A lot has happened in the last two weeks:

  • Sandbox is now fully switched to the shared memory representation.
  • Stable memory operations are handled within the sandbox process without IPC.
  • System calls that return static data such as (canister_id, controller, and canister_state) are also handled within the sandbox process without IPC.
  • The SubnetAvailableMemory counter is now maintained properly.
  • The existing performance optimization to avoid tracking dirty pages for queries is ported to sandbox.
  • Now the unittests automatically rebuild the sandbox binary if there were wany changes.
  • A lot of investigation and debugging work was done on the infrastructure side to identify issues blocking CI with sandboxing.

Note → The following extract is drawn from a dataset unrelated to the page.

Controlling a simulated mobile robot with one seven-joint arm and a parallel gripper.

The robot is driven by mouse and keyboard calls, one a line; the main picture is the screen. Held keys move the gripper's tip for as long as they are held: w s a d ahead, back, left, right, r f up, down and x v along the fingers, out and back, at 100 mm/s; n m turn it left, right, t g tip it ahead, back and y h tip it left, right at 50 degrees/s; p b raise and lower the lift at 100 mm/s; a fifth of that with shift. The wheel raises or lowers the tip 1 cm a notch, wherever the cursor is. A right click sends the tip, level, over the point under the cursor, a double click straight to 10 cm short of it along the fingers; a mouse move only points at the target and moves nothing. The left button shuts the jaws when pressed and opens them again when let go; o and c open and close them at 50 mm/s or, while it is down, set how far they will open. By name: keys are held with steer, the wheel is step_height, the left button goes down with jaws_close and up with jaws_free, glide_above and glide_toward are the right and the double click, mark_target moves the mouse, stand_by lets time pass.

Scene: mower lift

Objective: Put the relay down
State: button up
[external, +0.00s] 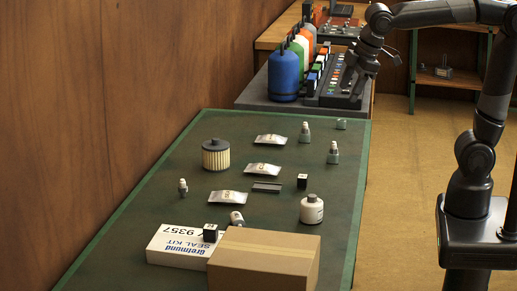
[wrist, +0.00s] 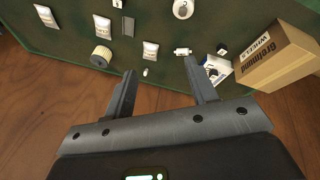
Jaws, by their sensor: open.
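Two small black cubes with pale markings look like relays. One black cube (external: 302,182) stands on the green bench top between a dark tray and a white bottle; it also shows at the top edge of the wrist view (wrist: 118,4). The other black cube (external: 210,233) is at the white seal kit box, seemingly on it, and shows in the wrist view (wrist: 222,48). The frames do not show which is meant.
A cardboard box (external: 264,259) and the seal kit box (external: 180,246) fill the near end. A filter (external: 216,154), silver pouches (external: 262,168), a dark tray (external: 266,187) and a bottle (external: 311,209) stand mid-bench. Coloured bottles (external: 285,75) stand beyond. Bare green surface lies between them.

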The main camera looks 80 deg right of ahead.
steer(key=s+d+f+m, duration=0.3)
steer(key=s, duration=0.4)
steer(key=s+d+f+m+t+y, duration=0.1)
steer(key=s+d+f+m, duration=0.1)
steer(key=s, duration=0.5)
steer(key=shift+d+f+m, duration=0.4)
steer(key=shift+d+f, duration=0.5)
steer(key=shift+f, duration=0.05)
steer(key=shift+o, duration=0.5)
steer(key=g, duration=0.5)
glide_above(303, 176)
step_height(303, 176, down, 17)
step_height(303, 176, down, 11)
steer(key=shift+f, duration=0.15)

Preliminary benchmarking shows that the performance of sandboxed query calls is on par with the non-sandboxed version. Performance of update calls in memory-intensive workloads has improved by 100x compared to the state two weeks ago, but it is still 2x slower compared to the non-sandboxed version. We are currently experimenting with the optimization that should bring the performance gap down to 20%-30%.

Remaining work:

  • Fix numerous infrastructure issues to enable CI with sandboxing.
  • Enable sandboxing in ic-replay that is used for disaster recovery.
  • Implement the performance optimization for memory-intensive updates calls (mentioned above).
  • Port WasmExecutor::create_execution_state to sandbox so that module instantiation happens in the sandbox process.
  • Improve error logging and metrics reporting in the sandbox process.
12 Likes

Update

I am happy to share that the implementation of sandboxing is almost complete. We are aiming for the launch in two weeks and will host a community conversation with a detailed update on January 25.

The work mentioned in my previous post is done. The sandboxed version now passes all our qualification tests. We also implemented optimizations that fixed the performance blockers.

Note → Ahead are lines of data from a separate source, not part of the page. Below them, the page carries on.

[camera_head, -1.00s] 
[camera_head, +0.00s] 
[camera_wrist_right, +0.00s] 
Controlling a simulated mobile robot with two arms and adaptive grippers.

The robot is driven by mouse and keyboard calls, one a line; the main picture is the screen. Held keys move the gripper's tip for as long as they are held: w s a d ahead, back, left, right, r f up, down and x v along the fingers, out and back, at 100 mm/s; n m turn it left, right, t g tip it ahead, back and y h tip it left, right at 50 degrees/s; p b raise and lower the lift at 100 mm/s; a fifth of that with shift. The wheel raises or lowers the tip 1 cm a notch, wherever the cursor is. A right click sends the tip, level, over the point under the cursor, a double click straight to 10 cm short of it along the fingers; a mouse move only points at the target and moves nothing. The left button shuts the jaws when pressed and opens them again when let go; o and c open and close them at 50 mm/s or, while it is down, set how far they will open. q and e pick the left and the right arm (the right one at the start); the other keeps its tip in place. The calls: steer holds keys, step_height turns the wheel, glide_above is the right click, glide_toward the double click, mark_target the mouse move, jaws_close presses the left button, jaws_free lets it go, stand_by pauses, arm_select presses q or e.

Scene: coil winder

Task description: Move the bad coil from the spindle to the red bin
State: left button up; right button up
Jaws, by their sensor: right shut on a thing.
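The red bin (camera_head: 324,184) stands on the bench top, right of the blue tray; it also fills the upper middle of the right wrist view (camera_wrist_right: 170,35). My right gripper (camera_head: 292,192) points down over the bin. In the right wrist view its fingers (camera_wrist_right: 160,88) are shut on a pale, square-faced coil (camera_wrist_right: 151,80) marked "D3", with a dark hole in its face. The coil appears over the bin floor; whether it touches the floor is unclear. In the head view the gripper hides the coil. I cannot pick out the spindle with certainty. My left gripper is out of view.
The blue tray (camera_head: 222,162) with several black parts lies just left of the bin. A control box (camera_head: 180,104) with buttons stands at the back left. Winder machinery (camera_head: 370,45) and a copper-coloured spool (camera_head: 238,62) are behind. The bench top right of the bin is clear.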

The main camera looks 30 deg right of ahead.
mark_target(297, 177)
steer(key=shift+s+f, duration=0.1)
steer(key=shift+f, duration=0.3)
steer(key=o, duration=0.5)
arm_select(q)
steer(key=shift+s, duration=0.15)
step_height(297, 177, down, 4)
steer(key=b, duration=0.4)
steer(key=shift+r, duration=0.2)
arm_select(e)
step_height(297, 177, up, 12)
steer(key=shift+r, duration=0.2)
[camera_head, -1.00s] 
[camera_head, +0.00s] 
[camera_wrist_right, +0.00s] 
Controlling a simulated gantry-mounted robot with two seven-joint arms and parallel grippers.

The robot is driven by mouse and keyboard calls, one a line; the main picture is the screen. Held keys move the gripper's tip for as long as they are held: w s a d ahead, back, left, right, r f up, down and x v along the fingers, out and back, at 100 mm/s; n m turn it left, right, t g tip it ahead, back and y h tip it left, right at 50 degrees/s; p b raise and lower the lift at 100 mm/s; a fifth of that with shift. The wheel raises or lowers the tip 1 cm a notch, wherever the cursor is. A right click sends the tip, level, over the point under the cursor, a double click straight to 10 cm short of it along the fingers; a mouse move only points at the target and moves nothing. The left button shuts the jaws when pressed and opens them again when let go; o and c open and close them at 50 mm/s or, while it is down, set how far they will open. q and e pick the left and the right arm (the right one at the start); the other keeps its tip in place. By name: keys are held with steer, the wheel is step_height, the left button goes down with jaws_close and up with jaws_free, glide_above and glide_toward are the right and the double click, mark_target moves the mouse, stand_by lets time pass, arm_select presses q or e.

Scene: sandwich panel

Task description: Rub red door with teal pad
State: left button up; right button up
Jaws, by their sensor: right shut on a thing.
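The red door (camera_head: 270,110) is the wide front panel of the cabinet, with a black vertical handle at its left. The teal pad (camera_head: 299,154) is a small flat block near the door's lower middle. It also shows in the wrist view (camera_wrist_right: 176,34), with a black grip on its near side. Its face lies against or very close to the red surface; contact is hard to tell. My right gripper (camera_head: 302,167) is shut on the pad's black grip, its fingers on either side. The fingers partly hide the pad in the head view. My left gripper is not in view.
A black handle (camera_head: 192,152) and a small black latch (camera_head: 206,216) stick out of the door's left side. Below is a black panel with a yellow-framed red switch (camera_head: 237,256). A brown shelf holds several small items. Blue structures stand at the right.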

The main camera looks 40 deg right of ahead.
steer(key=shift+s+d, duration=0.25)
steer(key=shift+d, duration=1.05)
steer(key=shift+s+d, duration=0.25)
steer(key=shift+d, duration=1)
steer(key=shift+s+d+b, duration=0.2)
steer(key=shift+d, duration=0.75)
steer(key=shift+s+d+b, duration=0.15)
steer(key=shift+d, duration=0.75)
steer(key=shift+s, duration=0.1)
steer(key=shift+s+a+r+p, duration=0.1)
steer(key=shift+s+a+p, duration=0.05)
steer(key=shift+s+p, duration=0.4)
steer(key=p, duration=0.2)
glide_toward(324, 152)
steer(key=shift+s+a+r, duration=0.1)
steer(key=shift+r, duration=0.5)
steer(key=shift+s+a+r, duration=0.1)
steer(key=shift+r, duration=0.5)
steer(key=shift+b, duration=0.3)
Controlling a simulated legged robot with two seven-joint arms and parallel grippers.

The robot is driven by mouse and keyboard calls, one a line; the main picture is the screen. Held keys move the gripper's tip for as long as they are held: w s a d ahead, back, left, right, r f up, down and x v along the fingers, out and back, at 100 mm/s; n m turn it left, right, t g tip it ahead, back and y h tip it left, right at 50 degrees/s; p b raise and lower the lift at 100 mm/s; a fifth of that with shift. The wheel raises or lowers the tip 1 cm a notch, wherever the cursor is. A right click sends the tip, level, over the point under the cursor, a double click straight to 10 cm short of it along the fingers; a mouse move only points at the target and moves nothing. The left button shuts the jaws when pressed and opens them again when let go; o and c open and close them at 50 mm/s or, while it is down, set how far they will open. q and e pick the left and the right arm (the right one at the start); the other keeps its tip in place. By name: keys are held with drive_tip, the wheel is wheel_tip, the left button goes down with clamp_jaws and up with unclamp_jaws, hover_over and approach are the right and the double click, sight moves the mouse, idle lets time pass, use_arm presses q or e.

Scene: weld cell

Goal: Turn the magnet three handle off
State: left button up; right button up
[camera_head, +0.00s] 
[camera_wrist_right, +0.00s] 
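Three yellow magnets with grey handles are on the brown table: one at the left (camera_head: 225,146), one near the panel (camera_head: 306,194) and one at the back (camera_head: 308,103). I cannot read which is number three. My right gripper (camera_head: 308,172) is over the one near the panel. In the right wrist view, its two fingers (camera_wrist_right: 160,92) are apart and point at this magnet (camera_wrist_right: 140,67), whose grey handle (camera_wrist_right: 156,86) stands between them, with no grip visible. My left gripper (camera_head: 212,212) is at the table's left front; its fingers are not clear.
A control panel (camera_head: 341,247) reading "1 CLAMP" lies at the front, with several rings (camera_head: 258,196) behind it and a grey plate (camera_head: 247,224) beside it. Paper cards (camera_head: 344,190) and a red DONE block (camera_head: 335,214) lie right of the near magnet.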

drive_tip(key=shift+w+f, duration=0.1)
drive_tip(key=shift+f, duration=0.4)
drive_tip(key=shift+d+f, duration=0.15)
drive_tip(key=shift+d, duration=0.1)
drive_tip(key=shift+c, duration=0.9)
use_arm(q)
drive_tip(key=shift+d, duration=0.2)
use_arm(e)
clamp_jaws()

You can follow most of the sandboxing work since December here and here (doesn’t include infra, guest image changes).

10 Likes

What’s the current status of sandboxing? Is it deployed now on all subnets?

1 Like

We had to disable sandboxing after the initial launch because of the issues discovered on large subnets like pjljw:

  • The static process allocation strategy (create a process lazily on the first message and keep it alive) did not work well.
  • The process spawn duration increased over time from 10ms to 500ms as more processes are spawned.

Good news is that we fixed these issues in the meantime and will enable sandboxing again in the next release (that rolls out next week):

  • We have dynamic process allocation where idle processes are terminated.
  • We optimized process spawning to 2ms that doesn’t regress over time.
7 Likes

Awesome! And will it be rolled out to all subnets initially or will you expand per subnet over time?

2 Likes

It will roll out to all subnets (as part of a normal release process) except for eq6en and tdb26:

  • eq6en has high memory usage,
  • tdb26 is the NNS.

In both cases we want to be extra-careful and enable sandboxing after confirming that it works well.

6 Likes

Fwiw, the disabling was in the release change log, but I didn’t think to post here. My bad.

2 Likes

Sandboxing rolled out for all subnets except eq6en, w4rem, and tdb26. These three subnets will get sandboxing in the next release.

There are no issues so far.

11 Likes

Legendary comment, excellent work

4 Likes

There are no issues so far.

The sandbox process crashed on a single node on pjljw and we had to disable sandboxing there. The investigation is in progress. Until we have a fix we will keep sandboxing disabled on pjljw, eq6en , tdb26.

2 Likes

We found the root cause of the crash. It was caused by an old bug in the state manager. Sandboxing changed the timing and made the crash more likely to happen.

The fix is in review and will make into the next release cut that will be deployed in two weeks.

10 Likes

Canister sandboxing is deployed on all subnets and is running without any issues so far.

17 Likes

That is awesome, congratulations!

7 Likes